We have a test environment deployed with about 50 virtual machines in OVM, with about 5 or 6 Windows Servers (2008 and 2012). Only about 15-20 are running with various memory and processor usage at any given time. We seem to have about 50% of our available 192 GB of memory blocked off for the VMs when they are running, and the processor utilization is almost always below 10%. We have run in to a rare snag over the past few months where about 9-10 of our VMs show 100% utilization (both Linux and Windows) and our OVM/OVS environment freezes. When we try to shut down the Windows machines, they say stopping but never stop, and when we try to kill them it says locked and never shuts down. The Linux machines most of the time shut down fine. The OVM environment functions fine but it seems like the OVS times out because of the processor lock.

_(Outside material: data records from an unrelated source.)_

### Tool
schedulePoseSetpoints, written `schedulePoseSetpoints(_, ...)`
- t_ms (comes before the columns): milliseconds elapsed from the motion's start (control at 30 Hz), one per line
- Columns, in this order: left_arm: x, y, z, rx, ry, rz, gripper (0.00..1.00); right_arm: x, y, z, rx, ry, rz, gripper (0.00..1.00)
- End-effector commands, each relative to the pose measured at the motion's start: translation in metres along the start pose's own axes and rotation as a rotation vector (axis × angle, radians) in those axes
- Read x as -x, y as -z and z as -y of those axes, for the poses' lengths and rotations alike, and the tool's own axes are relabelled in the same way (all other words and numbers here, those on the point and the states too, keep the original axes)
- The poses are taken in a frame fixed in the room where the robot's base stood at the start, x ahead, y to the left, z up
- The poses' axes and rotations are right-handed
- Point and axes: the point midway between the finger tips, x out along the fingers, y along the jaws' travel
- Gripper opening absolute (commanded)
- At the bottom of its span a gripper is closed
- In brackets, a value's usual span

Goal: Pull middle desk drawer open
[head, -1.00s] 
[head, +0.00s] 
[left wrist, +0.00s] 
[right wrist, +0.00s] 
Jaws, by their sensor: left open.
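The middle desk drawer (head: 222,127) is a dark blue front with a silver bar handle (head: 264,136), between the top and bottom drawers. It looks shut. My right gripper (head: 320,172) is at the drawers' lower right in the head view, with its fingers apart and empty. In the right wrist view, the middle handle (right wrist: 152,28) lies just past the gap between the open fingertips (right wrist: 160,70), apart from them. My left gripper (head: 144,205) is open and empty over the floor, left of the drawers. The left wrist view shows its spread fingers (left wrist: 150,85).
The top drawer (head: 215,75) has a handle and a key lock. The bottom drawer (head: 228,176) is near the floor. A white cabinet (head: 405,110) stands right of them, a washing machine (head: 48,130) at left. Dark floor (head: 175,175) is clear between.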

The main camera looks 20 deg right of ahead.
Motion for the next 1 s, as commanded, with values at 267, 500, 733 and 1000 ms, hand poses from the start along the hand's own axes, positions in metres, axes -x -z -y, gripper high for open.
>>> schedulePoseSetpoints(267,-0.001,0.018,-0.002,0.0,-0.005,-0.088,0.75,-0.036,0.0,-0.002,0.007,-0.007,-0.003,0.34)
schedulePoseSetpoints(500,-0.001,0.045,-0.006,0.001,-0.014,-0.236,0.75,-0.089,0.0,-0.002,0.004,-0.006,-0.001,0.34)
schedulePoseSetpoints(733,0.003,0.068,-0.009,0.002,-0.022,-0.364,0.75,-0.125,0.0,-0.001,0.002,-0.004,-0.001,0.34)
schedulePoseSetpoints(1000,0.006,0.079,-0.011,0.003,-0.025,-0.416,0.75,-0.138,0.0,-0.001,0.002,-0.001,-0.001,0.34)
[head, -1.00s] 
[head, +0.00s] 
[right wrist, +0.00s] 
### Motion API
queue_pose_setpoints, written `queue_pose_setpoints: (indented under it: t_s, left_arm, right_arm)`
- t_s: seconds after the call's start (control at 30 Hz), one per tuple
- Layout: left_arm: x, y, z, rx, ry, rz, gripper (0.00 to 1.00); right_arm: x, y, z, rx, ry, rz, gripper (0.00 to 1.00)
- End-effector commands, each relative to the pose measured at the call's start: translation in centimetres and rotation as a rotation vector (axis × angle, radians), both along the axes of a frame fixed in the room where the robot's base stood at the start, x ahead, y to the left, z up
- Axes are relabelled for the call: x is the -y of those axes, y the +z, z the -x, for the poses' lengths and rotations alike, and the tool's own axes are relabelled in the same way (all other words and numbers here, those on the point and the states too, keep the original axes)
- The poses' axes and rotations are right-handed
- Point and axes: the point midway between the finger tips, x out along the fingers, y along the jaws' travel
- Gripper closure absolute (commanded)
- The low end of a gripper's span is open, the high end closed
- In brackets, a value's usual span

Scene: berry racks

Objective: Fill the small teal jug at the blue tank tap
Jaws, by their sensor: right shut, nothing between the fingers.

My question is this: has anyone else run in to this? Also, is this a known issue? If so, is there a work-around? None of these machines are production, but this is a nasty snag causing us to forcefully shut down our HP Proliant blade that is running them, causing a prolonged outage.
I've seen rare instances where even Linux guests get hung shutting down. Especially if you're trying to shut them down when there is a process hung on the guest. Most of the time a "kill" works fine with no lasting issue with the guest.
I have had one instance in which a guest refused to do this. In this case I did the following from the CLI
try to delete a lock
/usr/sbin/ovs-agent-dlm --unlock --uuid "uuid of the vm guest"
ls -ltr /dlm/ovm
Force lock remove by deleting it.
rm -f /dlm/ovm/"uuid of the vm guest"
You also use the xm command to kill a VM guest from the CLI of the VM Server
xm list will list domains(VM Guests that are running)
xm stop uuid of the guest will stop a running XM
xm destroy uuid of the guest will "kill" a running XM.
The one time I had this happen I was getting NFS errors on the shared NFS repo.
Thanks a ton for that information! That is going to help us in the long run so we don't have to physically reboot the blade and kill everything!
I read on another Oracle forum post that someone had mentioned that NFS could be causing some hangs in OVM/OVS...did you ever figure out what errors were being caused in NFS? We are using it for two of our repositories. Thanks again!
I can't remember exactly what the error was but it wasn't generated in any log on the VM Server but I could see it on the VM guest through the VNC console.... post unmount of logical disks. Seems like it had unmounted the repo but was still trying to access something within the repo. Seems like it was throwing stale NFS handle errors. Don't quote me. My memory isn't what it use to be.